### Material provided
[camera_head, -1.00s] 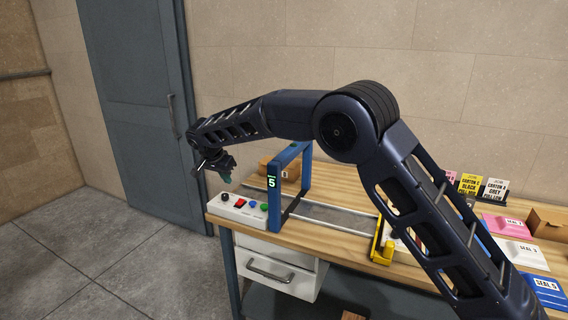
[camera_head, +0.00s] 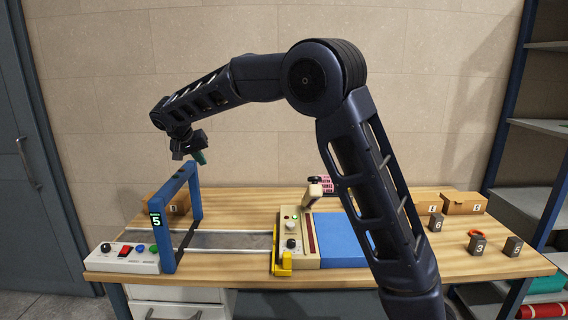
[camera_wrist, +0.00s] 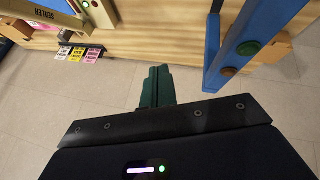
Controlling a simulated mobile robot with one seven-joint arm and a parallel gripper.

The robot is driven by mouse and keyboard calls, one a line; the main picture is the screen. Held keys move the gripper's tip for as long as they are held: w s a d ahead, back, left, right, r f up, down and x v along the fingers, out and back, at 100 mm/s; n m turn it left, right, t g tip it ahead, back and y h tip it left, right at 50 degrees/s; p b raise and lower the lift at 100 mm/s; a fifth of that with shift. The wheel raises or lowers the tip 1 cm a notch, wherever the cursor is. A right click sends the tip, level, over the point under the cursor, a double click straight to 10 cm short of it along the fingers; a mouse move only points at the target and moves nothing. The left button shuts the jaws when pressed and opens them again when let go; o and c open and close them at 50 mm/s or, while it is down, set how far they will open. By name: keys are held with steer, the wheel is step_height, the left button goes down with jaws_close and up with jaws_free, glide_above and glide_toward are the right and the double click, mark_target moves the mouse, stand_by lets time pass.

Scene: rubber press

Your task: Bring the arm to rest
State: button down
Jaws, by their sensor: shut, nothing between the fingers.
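My arm reaches across the workbench (camera_head: 440,262) from the lower right, with its elbow raised and bent. My gripper (camera_head: 201,158) hangs at the arm's far end, in the air above and behind the blue frame (camera_head: 168,225). In the wrist view the green fingers of my gripper (camera_wrist: 157,78) are together, with nothing between them. The blue frame shows at the upper right there (camera_wrist: 240,50), apart from the fingers.
A control box (camera_head: 125,258) with knobs and buttons stands at the bench's left end. A beige press unit (camera_head: 297,240) stands mid-bench beside a blue mat (camera_head: 342,240). Numbered dark blocks (camera_head: 477,244) and a cardboard box (camera_head: 463,203) sit right. Shelves (camera_head: 545,125) stand far right.

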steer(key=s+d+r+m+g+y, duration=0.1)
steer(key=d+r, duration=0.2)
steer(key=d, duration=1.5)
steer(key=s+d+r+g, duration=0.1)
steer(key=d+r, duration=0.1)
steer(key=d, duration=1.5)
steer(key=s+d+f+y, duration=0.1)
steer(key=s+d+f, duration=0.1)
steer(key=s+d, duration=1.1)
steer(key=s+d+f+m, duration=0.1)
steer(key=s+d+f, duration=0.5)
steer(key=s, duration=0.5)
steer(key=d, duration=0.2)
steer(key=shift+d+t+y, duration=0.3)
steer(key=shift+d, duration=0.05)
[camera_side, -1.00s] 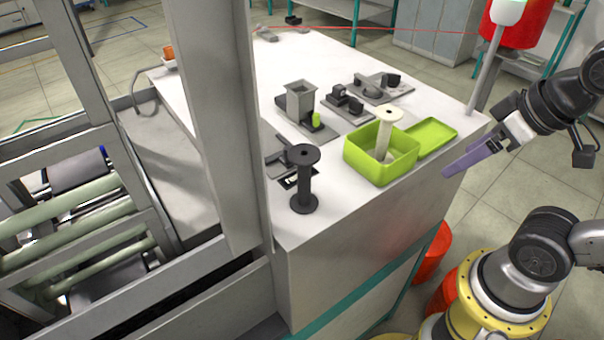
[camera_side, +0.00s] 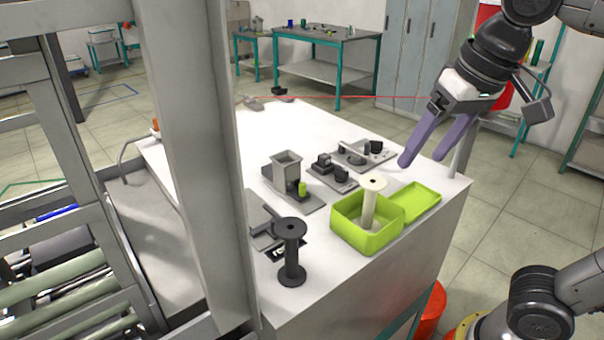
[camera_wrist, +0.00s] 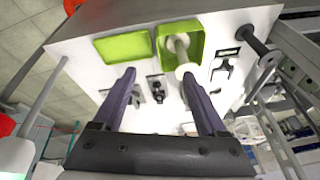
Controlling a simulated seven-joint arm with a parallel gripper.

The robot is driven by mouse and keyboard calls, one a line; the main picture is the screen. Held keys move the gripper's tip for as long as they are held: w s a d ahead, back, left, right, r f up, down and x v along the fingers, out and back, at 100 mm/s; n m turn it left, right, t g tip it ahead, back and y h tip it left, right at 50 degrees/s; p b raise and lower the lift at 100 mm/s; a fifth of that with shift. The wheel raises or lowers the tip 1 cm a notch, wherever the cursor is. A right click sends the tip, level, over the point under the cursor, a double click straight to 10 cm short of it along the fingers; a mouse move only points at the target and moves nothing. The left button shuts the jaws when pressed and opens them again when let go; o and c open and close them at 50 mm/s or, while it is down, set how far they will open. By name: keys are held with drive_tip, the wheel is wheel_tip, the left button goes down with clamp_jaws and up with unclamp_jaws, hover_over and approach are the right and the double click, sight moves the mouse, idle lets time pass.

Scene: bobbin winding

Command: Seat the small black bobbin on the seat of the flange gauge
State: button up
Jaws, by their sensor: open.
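A black bobbin (camera_side: 291,252) with a wide top flange stands upright at the table's near left corner. It also shows at the upper right of the wrist view (camera_wrist: 252,38). A grey forked piece (camera_side: 262,234) lies behind it; I cannot tell whether this is the flange gauge. Smaller black parts (camera_side: 342,173) sit on grey plates farther back, too small to identify surely. My gripper (camera_side: 421,161) is open and empty, with purple fingers pointing down, high over the table's right side. In the wrist view its fingers (camera_wrist: 158,72) are spread apart.
A lime-green box (camera_side: 350,231) holds a pale bobbin (camera_side: 370,202), with its lid (camera_side: 412,199) beside it. A grey hopper fixture (camera_side: 287,172) with a green cylinder (camera_side: 302,188) stands behind. A tall grey post (camera_side: 190,150) rises at left.

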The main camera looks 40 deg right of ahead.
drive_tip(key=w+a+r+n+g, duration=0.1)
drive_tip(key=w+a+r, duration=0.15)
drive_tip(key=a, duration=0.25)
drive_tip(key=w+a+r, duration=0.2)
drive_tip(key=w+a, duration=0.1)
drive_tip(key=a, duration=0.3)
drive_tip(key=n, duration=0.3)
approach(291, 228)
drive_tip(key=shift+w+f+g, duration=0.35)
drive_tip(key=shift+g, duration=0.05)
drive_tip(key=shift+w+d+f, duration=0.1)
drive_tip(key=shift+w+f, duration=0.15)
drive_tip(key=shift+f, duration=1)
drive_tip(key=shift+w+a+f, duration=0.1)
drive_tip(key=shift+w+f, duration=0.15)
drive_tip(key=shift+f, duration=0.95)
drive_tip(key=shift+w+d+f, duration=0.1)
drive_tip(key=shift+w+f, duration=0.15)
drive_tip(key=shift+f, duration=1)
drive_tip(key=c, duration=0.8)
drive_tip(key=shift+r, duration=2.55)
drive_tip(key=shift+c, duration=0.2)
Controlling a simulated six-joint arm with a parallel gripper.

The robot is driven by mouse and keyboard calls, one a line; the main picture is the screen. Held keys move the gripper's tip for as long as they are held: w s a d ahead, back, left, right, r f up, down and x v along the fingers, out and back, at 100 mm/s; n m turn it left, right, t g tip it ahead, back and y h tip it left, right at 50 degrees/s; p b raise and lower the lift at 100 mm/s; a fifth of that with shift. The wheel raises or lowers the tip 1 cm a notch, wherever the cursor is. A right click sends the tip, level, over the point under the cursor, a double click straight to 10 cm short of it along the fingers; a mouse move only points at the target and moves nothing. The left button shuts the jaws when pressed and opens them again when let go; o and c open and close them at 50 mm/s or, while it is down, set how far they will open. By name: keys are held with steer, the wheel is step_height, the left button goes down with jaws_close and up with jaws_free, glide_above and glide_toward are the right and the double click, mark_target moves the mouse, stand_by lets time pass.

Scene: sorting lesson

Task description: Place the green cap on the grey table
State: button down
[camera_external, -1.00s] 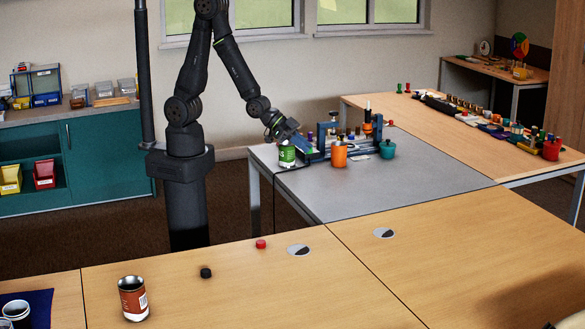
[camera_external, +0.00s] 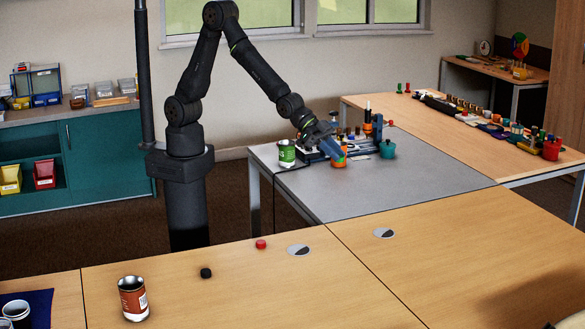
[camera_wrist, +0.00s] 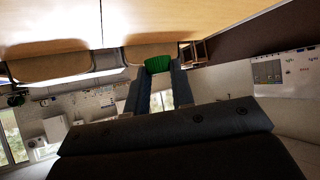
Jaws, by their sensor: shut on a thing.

### Instructions for the task
Quote the material word for word, dropping any images it holds.

### Worked answer
[camera_head, -1.00s] 
[camera_head, +0.00s] 
[camera_wrist, +0.00s] 
Controlling a simulated mobile robot with one seven-joint arm and a parallel gripper.

The robot is driven by mouse and keyboard calls, one a line; the main picture is the screen. Held keys move the gripper's tip for as long as they are held: w s a d ahead, back, left, right, r f up, down and x v along the fingers, out and back, at 100 mm/s; n m turn it left, right, t g tip it ahead, back and y h tip it left, right at 50 degrees/s; p b raise and lower the lift at 100 mm/s; a fifth of that with shift. The wheel raises or lowers the tip 1 cm a notch, wherever the cursor is. A right click sends the tip, level, over the point under the cursor, a double click straight to 10 cm short of it along the fingers; a mouse move only points at the target and moves nothing. The left button shuts the jaws when pressed and opens them again when let go; o and c open and close them at 50 mm/s or, while it is down, set how far they will open. By name: keys are held with steer, the wheel is step_height, the left button goes down with jaws_close and up with jaws_free, glide_above and glide_toward are the right and the double click, mark_target moves the mouse, stand_by lets time pass.

Scene: rubber press

Your task: Bring the arm to rest
State: button down
Jaws, by their sensor: shut, nothing between the fingers.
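My arm reaches across the workbench (camera_head: 440,262) from the lower right, with its elbow raised and bent. My gripper (camera_head: 201,158) hangs at the arm's far end, in the air above and behind the blue frame (camera_head: 168,225). In the wrist view the green fingers of my gripper (camera_wrist: 157,78) are together, with nothing between them. The blue frame shows at the upper right there (camera_wrist: 240,50), apart from the fingers.
A control box (camera_head: 125,258) with knobs and buttons stands at the bench's left end. A beige press unit (camera_head: 297,240) stands mid-bench beside a blue mat (camera_head: 342,240). Numbered dark blocks (camera_head: 477,244) and a cardboard box (camera_head: 463,203) sit right. Shelves (camera_head: 545,125) stand far right.

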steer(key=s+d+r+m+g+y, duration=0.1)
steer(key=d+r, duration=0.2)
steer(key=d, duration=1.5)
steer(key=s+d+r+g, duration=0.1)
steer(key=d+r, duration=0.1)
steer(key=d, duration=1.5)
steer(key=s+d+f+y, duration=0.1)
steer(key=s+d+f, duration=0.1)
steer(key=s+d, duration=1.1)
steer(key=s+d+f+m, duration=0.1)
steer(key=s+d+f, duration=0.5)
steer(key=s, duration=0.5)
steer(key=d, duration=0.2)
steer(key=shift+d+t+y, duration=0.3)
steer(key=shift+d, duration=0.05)
[camera_side, -1.00s] 
[camera_side, +0.00s] 
[camera_wrist, +0.00s] 
Controlling a simulated seven-joint arm with a parallel gripper.

The robot is driven by mouse and keyboard calls, one a line; the main picture is the screen. Held keys move the gripper's tip for as long as they are held: w s a d ahead, back, left, right, r f up, down and x v along the fingers, out and back, at 100 mm/s; n m turn it left, right, t g tip it ahead, back and y h tip it left, right at 50 degrees/s; p b raise and lower the lift at 100 mm/s; a fifth of that with shift. The wheel raises or lowers the tip 1 cm a notch, wherever the cursor is. A right click sends the tip, level, over the point under the cursor, a double click straight to 10 cm short of it along the fingers; a mouse move only points at the target and moves nothing. The left button shuts the jaws when pressed and opens them again when let go; o and c open and close them at 50 mm/s or, while it is down, set how far they will open. By name: keys are held with drive_tip, the wheel is wheel_tip, the left button goes down with clamp_jaws and up with unclamp_jaws, hover_over and approach are the right and the double click, sight moves the mouse, idle lets time pass.

Scene: bobbin winding

Command: Seat the small black bobbin on the seat of the flange gauge
State: button up
Jaws, by their sensor: open.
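A black bobbin (camera_side: 291,252) with a wide top flange stands upright at the table's near left corner. It also shows at the upper right of the wrist view (camera_wrist: 252,38). A grey forked piece (camera_side: 262,234) lies behind it; I cannot tell whether this is the flange gauge. Smaller black parts (camera_side: 342,173) sit on grey plates farther back, too small to identify surely. My gripper (camera_side: 421,161) is open and empty, with purple fingers pointing down, high over the table's right side. In the wrist view its fingers (camera_wrist: 158,72) are spread apart.
A lime-green box (camera_side: 350,231) holds a pale bobbin (camera_side: 370,202), with its lid (camera_side: 412,199) beside it. A grey hopper fixture (camera_side: 287,172) with a green cylinder (camera_side: 302,188) stands behind. A tall grey post (camera_side: 190,150) rises at left.

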The main camera looks 40 deg right of ahead.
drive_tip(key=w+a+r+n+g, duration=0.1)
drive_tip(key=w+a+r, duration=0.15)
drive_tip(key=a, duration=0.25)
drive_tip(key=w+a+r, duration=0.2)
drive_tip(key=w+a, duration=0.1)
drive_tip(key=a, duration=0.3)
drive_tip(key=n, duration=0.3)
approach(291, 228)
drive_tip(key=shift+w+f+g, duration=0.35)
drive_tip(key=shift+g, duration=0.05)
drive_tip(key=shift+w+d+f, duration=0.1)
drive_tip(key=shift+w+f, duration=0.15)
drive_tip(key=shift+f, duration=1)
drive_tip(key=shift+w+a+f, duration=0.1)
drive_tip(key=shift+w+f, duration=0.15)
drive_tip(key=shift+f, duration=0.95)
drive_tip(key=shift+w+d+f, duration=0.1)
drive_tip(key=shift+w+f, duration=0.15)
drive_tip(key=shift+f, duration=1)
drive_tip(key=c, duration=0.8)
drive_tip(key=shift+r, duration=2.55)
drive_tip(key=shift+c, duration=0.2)
Controlling a simulated six-joint arm with a parallel gripper.

The robot is driven by mouse and keyboard calls, one a line; the main picture is the screen. Held keys move the gripper's tip for as long as they are held: w s a d ahead, back, left, right, r f up, down and x v along the fingers, out and back, at 100 mm/s; n m turn it left, right, t g tip it ahead, back and y h tip it left, right at 50 degrees/s; p b raise and lower the lift at 100 mm/s; a fifth of that with shift. The wheel raises or lowers the tip 1 cm a notch, wherever the cursor is. A right click sends the tip, level, over the point under the cursor, a double click straight to 10 cm short of it along the fingers; a mouse move only points at the target and moves nothing. The left button shuts the jaws when pressed and opens them again when let go; o and c open and close them at 50 mm/s or, while it is down, set how far they will open. By name: keys are held with steer, the wheel is step_height, the left button goes down with jaws_close and up with jaws_free, glide_above and glide_toward are the right and the double click, mark_target moves the mouse, stand_by lets time pass.

Scene: sorting lesson

Task description: Place the green cap on the grey table
State: button down
[camera_external, -1.00s] 
[camera_external, +0.00s] 
[camera_wrist, +0.00s] 
Jaws, by their sensor: shut on a thing.

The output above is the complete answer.